The Spanish warrants issued by Judge Carmen Lamela are for the crimes of rebellion, sedition, misuse of public funds, abuse of authority and contempt of court. The judge said separatists, led by Mr Puigdemont as first minister of "the regional government of Catalonia", "promoted and used the intimidating and violent force of the pro-independence sectors of the population". They "called for insurrection, against and as a challenge to Spanish constitutional order".

Despite several constitutional-court rulings ordering him to stop, she said, Mr Puigdemont “continued promoting the measures needed for the creation of a future independent Catalan state in the form of a republic”.

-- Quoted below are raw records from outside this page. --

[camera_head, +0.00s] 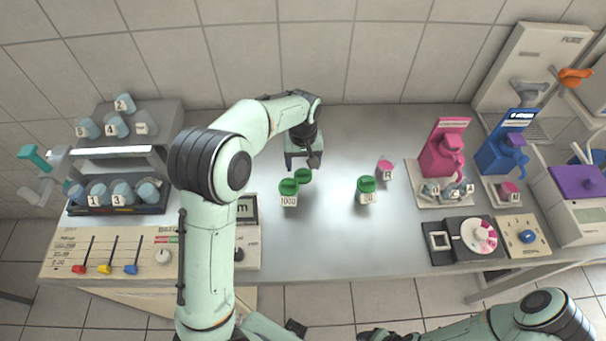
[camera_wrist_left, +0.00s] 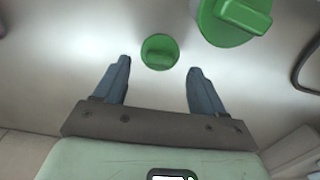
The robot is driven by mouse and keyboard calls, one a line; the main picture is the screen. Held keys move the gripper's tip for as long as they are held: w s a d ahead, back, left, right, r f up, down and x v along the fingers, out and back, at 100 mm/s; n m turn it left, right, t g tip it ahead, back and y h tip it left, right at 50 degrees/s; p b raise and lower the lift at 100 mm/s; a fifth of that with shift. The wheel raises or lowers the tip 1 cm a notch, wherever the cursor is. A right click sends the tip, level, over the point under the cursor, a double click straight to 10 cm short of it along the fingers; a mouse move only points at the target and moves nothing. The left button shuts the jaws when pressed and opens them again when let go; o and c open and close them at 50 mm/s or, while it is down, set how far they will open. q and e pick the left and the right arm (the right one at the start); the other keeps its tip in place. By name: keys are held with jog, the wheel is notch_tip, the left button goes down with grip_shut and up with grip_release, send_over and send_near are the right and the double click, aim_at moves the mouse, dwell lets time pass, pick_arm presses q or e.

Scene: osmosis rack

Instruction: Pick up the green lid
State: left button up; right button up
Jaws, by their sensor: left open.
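A small green lid (camera_head: 303,175) sits at the middle of the bench, just behind a white jar labelled 1000 that has its own green lid (camera_head: 288,186). Another green-lidded jar (camera_head: 367,186) stands further right. My left gripper (camera_head: 303,163) is open and empty, pointing down just behind the small lid. In the left wrist view, the small green lid (camera_wrist_left: 160,51) lies just beyond the gap between the open fingertips of my left gripper (camera_wrist_left: 158,66). A larger-looking green lid (camera_wrist_left: 235,20) is at the upper right there.
A pink-lidded jar (camera_head: 385,169) stands near the right green-lidded jar. Pink (camera_head: 444,150) and blue (camera_head: 503,143) dispensers are at the right. A rack with numbered grey-blue flasks (camera_head: 118,192) is at the left. The bench (camera_head: 330,240) is clear in front of the jars.

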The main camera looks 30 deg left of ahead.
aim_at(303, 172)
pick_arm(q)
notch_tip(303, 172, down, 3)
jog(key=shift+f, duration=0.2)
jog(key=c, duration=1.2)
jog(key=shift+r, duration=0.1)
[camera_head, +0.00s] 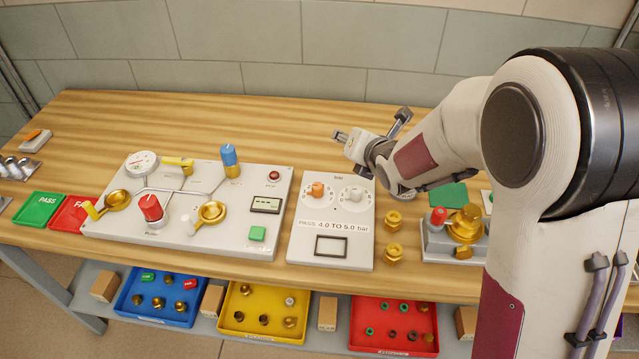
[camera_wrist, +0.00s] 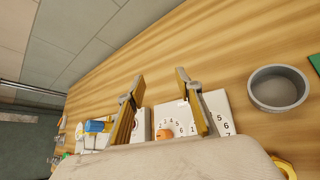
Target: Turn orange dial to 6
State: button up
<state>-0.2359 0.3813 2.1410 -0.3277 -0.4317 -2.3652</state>
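The orange dial (camera_head: 317,189) sits on a white dial plate (camera_head: 306,240), at the left of a pale grey-white dial (camera_head: 354,194). In the wrist view the orange dial (camera_wrist: 164,134) shows low between my fingers, with printed numbers around it. Its lower part is hidden by my gripper body, and I cannot tell which number it points to. My gripper (camera_head: 372,124) is open and empty, above and behind the right part of the plate, apart from both dials. Its two spread fingers also show in the wrist view (camera_wrist: 160,88).
A larger panel (camera_head: 185,245) with a gauge, a red knob, a blue knob and brass valves stands left of the plate. Brass fittings (camera_head: 393,252) stand close at its right. A round grey cup (camera_wrist: 278,88) is near my gripper. The wood behind the panels is clear.

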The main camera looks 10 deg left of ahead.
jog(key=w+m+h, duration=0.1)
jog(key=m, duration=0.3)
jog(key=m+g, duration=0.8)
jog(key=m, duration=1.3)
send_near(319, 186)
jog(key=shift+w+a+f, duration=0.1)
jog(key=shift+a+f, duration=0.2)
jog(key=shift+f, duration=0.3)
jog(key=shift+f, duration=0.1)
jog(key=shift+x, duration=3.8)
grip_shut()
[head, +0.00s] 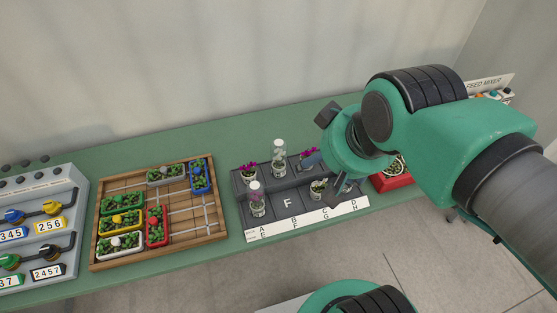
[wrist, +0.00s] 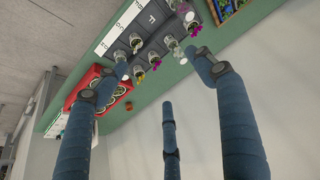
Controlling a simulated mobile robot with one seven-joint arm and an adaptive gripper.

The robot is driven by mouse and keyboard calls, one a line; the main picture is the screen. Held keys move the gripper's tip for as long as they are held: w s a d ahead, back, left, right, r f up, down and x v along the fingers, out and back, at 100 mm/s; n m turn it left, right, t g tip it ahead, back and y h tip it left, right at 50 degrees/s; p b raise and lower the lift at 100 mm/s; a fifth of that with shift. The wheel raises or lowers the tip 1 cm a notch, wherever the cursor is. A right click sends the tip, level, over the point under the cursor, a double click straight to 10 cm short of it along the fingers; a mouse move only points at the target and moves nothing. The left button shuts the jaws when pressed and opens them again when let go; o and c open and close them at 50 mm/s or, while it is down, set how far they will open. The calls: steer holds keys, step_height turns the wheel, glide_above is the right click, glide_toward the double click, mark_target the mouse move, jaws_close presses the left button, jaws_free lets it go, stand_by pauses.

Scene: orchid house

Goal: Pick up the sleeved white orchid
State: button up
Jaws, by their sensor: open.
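The sleeved white orchid (head: 279,157) stands upright in a white pot inside a tall clear sleeve, in the back row of the dark stepped stand (head: 287,205). In the wrist view a pale sleeved plant (wrist: 172,44) near the stand's back edge appears to be it. My gripper (head: 328,172) is to its right in the head view, partly hidden by my wrist. In the wrist view my gripper (wrist: 163,66) has its fingers spread wide with nothing between them touching.
Magenta orchids (head: 247,171) flank the white one without sleeves, and a low potted plant (head: 318,188) stands in front. A wooden tray (head: 160,210) of planted boxes lies left. A red tray (head: 391,179) lies right, partly behind my arm. The green bench (head: 225,152) is clear behind the stand.

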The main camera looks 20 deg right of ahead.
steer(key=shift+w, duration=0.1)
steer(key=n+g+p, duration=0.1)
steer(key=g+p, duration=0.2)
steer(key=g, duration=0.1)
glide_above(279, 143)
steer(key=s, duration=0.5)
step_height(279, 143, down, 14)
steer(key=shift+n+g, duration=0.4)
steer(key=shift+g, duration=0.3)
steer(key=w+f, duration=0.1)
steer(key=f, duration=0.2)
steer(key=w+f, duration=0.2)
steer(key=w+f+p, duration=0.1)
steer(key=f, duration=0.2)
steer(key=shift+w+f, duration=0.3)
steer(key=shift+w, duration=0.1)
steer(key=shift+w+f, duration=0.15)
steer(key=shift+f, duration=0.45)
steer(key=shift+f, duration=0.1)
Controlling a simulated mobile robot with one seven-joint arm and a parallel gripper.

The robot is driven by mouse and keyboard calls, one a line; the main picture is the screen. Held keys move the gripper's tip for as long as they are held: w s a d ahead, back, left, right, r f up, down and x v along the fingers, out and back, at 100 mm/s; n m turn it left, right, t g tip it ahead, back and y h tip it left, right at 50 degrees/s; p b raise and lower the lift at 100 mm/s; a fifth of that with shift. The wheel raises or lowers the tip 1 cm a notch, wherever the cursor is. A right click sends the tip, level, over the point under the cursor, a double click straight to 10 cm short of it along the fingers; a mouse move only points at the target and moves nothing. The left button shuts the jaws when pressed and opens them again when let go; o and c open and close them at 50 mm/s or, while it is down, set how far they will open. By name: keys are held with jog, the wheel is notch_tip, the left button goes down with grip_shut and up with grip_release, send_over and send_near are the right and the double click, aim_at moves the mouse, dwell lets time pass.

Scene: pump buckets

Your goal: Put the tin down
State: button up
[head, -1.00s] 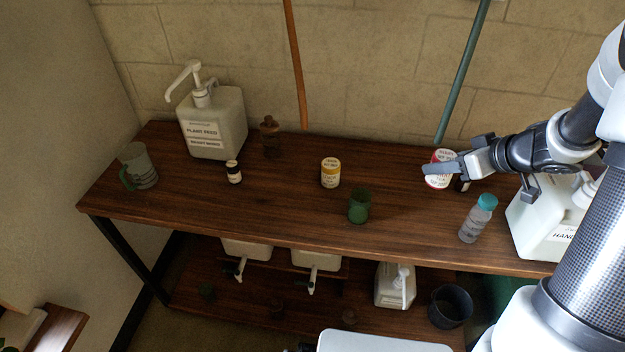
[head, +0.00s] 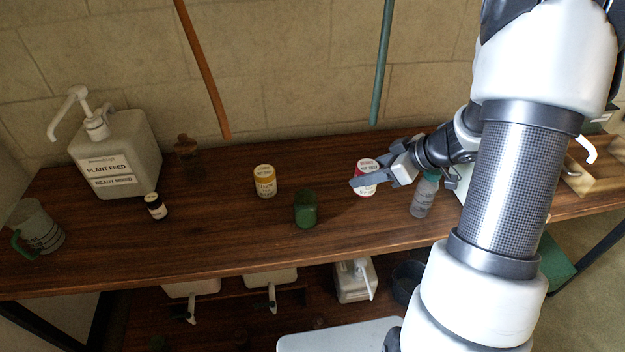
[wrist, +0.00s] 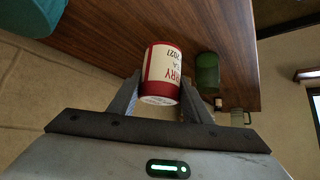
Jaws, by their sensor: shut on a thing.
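The tin (head: 366,168) is red and white with a printed label. It is at the right half of the wooden bench in the head view. In the wrist view the tin (wrist: 162,72) sits between both fingers. My gripper (head: 368,181) is shut on it, reaching in from the right. The tin looks upright and close to the bench top (head: 340,220). I cannot tell whether its base touches the wood. Part of the tin is hidden by a finger in the head view.
A clear bottle with a teal cap (head: 424,194) stands just right of the tin. A green cup (head: 305,210) and a yellow-white tin (head: 264,182) stand to its left.

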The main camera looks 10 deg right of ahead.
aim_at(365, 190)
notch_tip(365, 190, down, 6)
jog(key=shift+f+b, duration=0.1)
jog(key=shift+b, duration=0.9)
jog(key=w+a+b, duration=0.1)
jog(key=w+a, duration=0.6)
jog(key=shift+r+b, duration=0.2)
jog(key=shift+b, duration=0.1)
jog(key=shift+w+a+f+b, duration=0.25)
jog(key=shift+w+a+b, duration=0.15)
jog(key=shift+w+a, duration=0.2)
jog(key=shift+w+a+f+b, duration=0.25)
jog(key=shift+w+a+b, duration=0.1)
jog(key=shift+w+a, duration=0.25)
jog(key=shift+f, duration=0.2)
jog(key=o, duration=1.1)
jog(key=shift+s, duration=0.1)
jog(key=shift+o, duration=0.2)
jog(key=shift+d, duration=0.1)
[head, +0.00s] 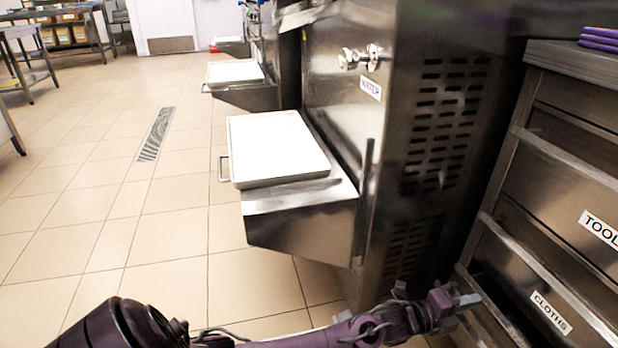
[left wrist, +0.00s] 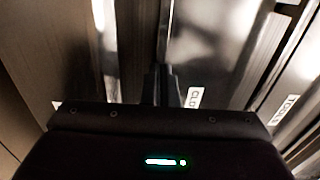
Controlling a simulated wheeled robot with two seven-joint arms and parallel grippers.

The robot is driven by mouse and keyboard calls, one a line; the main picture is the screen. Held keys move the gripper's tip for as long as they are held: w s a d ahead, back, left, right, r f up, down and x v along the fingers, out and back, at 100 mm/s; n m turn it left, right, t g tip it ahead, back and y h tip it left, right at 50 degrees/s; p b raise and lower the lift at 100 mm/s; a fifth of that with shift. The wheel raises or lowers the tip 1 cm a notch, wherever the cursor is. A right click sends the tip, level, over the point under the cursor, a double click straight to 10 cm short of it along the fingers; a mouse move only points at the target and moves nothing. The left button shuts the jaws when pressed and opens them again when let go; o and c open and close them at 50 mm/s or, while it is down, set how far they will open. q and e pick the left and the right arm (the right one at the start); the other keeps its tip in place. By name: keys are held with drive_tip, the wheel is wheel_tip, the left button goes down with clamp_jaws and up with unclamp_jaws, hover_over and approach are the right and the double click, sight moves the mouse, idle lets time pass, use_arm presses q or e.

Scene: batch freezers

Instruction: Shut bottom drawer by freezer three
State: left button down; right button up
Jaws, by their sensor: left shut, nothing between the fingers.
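The steel drawer unit (head: 535,85) stands at the right edge of the head view. Its drawer labelled CLOTHS (head: 540,300) sits below one whose label begins TOOL (head: 598,215). The bottom drawer, below CLOTHS, is mostly cut off by the lower edge; I cannot tell how far it stands out. My left gripper (head: 470,300) is shut and empty, by the left side of the drawer fronts. In the left wrist view its fingers (left wrist: 160,86) point at steel fronts just left of the CLOTHS label (left wrist: 194,97). Contact cannot be told. My right gripper is not in view.
A steel batch freezer (head: 345,110) with a side vent stands left of the drawers, with a white-topped tray (head: 275,145) on its front shelf. More freezers stand behind. Purple cloths (head: 600,38) lie on the drawer unit. The tiled floor (head: 165,235) at left is clear.

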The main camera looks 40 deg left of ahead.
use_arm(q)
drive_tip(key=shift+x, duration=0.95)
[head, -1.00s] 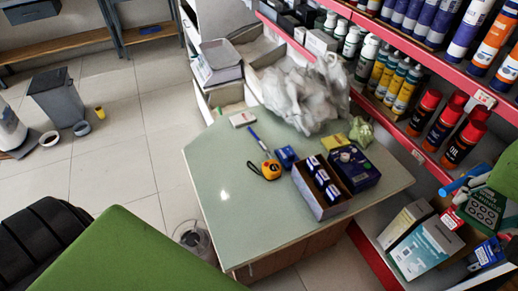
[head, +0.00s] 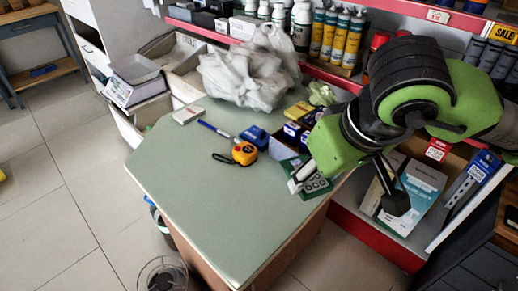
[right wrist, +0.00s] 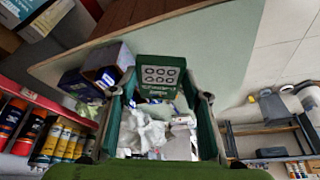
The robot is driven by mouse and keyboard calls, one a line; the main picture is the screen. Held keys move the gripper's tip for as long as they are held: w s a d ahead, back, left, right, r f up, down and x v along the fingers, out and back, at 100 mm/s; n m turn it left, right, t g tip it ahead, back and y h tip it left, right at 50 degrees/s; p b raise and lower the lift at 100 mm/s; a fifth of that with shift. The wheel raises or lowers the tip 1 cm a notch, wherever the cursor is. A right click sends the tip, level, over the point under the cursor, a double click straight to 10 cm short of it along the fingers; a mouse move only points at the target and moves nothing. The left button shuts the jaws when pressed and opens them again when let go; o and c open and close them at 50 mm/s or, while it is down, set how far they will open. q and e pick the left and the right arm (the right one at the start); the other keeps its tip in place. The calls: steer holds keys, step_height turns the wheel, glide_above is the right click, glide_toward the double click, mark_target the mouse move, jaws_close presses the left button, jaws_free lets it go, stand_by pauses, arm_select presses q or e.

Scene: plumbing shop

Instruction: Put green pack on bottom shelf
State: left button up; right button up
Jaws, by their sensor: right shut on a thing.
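The green pack (head: 313,186) has rows of pale circles on its face. In the head view it is over the right part of the green-grey table, partly covered by my right arm. My right gripper (right wrist: 160,90) is shut on it; in the right wrist view the green pack (right wrist: 160,72) sits between the two fingers. The bottom shelf (head: 372,235) has a red front edge and lies right of the table, below the bottle shelf. My left gripper is out of view.
The table holds a tape measure (head: 244,153), a blue item (head: 255,136), a pen (head: 214,130), plastic bags (head: 250,75) and a dark box (right wrist: 98,70). A white-blue box (head: 415,198) and a blue-labelled item (head: 476,172) occupy the bottom shelf.

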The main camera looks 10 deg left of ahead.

Among the issues she raised were the Catalan desire, as part of the independence process, to obtain “exclusive control” of the Catalan police, the Mossos, a force “made up of more than 17,000 armed officers, with the potential intimidatory effect they represented”. The judge linked that plan to seek exclusive control of the Mossos to article 472.7 of the Spanish criminal code of 1995, which defines the crime of rebellion.

Mr Puigdemont’s lawyers are unlikely to be able to demonstrate to the Belgian court that offences like sedition and rebellion, which are not listed in the 32 specified offences, do not have Belgian equivalents. But, legal sources suggest, as the offences are clearly political in character they may be able to argue that, as such, they go beyond the stated purpose of the warrant system and ask the judiciary to exercise its discretion.

It is understood, for example, that a number of European arrest warrants based on contempt-of-court offences served in Ireland have been declined. The offence of misuse of public funds is likely to be the easiest to enforce. The Belgian courts do not have the right to examine the merits of each charge but must decide whether they fit the scope of the warrant system.